As the church moves towards General Convention 2012, the Episcopal Church’s Executive Council finished its second to last meeting with the adoption of a preliminary budget that asks each diocese for support of 19% rather than the 15% also proposed. The Executive Council message to the church indicates a hard working session as vision and programs were balanced with a shrinking base of money and members. It includes a possible funding of a special session of General Convention to re-structure governance.
President Anderson, in her closing remarks, raises the issue that regardless of our hopes that we continue to support a church that is dependent on an executive staff-driven model that no longer works in a era of the need for flexibility and grass roots initiatives.
Episcopal News Service reports:
The Episcopal Church’s Executive Council Jan. 29 approved a 2013-2015 draft budget that includes money meant to “open the door to doing long-term reform of how we do business as the church.”
Executive Council spent the majority of its Jan. 27-29 meeting here at the Conference Center at the Maritime Institute discussing the draft budget, alternating between discussing big-picture issues and negotiating specific line items. It also passed what Presiding Bishop Katharine Jefferts Schori called a “highly significant” resolution expressing solidarity with the people of the Republic of Southern Sudan.
The draft budget represents $104.9 million in income from dioceses and investments plus other sources such as facilities rental, and an equal amount of expenses.

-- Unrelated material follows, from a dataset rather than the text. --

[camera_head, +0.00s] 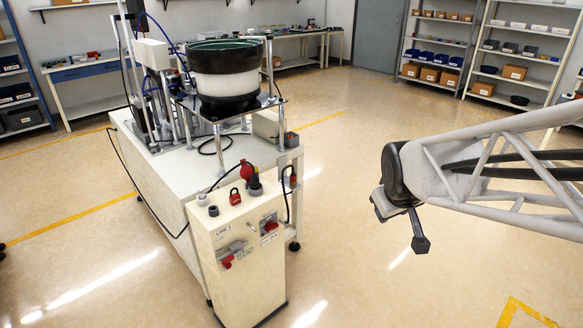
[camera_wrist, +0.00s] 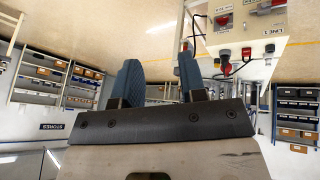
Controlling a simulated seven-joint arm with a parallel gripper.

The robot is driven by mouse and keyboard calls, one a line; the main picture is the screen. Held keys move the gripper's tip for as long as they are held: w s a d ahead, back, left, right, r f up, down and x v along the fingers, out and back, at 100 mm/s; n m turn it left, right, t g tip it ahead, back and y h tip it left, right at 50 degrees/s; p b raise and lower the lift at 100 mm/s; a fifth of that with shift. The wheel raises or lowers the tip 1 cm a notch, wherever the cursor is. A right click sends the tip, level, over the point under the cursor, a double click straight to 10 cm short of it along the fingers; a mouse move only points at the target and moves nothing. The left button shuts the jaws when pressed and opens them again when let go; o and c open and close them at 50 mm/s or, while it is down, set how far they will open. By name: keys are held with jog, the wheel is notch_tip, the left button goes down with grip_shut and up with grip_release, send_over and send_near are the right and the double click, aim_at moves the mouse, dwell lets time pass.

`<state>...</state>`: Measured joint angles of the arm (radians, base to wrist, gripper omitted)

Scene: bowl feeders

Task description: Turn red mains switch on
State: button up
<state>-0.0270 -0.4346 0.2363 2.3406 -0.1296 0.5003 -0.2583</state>
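The white control cabinet (camera_head: 240,285) stands at the front of the machine and carries two red switches. One red switch (camera_head: 228,262) sits on a grey plate at the lower left of its face. The other red switch (camera_head: 270,226) is at the upper right, and it also shows in the wrist view (camera_wrist: 224,20), where the cabinet appears upside down. I cannot read which label says mains, or the handle positions clearly. My gripper (camera_head: 401,222) is open and empty in the air, well right of the cabinet; its two fingers (camera_wrist: 160,80) stand apart in the wrist view.
A red padlock (camera_head: 235,197) and a red plug-like part (camera_head: 246,170) are on the cabinet top. The bowl feeder (camera_head: 225,75) stands on the machine behind, with loose cables. Shelves (camera_head: 440,45) are at the back. The floor between gripper and cabinet is clear.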

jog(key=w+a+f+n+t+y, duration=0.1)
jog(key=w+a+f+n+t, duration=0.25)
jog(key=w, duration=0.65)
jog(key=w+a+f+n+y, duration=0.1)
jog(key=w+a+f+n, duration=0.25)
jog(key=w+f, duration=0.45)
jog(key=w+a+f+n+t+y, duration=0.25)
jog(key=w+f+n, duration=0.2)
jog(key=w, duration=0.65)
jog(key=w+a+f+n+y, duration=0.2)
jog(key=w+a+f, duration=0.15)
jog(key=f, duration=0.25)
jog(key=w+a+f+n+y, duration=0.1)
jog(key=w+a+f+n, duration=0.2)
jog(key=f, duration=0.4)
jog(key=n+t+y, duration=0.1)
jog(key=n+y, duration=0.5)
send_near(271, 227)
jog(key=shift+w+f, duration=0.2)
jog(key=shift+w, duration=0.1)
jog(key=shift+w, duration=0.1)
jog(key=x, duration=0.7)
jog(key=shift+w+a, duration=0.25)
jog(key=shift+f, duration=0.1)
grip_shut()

It does not include the church’s refugee resettlement work, which is performed under government grants, according to Treasurer Kurt Barnes.
He said the draft budget is due to be posted here in the next few days.
The budget, which will not be final until General Convention acts in July, proposes to set aside money for a “churchwide consultation” on the Episcopal Church’s future shape and work. It also includes money for pilot projects that Chief Operating Officer Stacy Sauls said could show how the church’s purchasing and organizational power could help congregations and dioceses free up more of their resources for mission work.
The Executive Council message notes:
The draft budget for the 2013-2015 triennium overshadowed all the other Executive Council business at this meeting. The budget conversation began at the June 2011 Executive Council meeting, also held at the Maritime Institute, when members were challenged to “change the conversation,” to seek a way to take on the adaptive challenges facing all denominations in a post-Christian era of declining interest in the institutional church. The Joint Standing Committee on Finances for Mission (FFM) already had begun working with the treasurer in mid-2011 on a financial projection model and determined that the current spending model is unsustainable. At that time, it was pointed out that the chairs of Executive Council’s standing committees had previously not provided much input into the budget process. The Executive Council’s newly formed Executive Committee was charged with developing a process for the triennium budget that would challenge the church to new ways of engaging God’s mission.
A summary of resolutions is here.
President of the House of Deputies Bonnie Anderson closing remarks noted her concerns about captivity to a model that is unsustainable:
We have worked hard and faithfully during this meeting, but I think the budget we have passed is captive to an ethic of survival of the institutional church as we know it. Here are my concerns:
Specifically:
I am concerned that the categories within the budget perpetuate the church’s continued reliance on an executive, staff-driven church. This model isn’t working for us, and it runs counter to the flexible networks that are being developed and embraced at other levels of the church and in the world. There are some glimmers of a future that is here, and for that, I am grateful.
If we keep relying on this old, bureaucratic model to run our church, we’re also continuing our reliance on the building at 815 Second Avenue that will cost us now up from $7.7 million dollars when I gave my opening remarks on Friday to $8.7 because of increased interest rates in facilities cost and debt repayment during the next triennium. If we continue to spend this kind of money on a building to house an executive structure, the only place we’ll be able to look for savings will be in areas that compromise the voices and leadership of clergy and laypeople in the church. That’s not faithful to our tradition as Episcopalians or to who I believe God is calling us to be.
The constraints of this meeting and our budget process have given us very little time to really understand this budget. This increases the high risk of unintended consequences.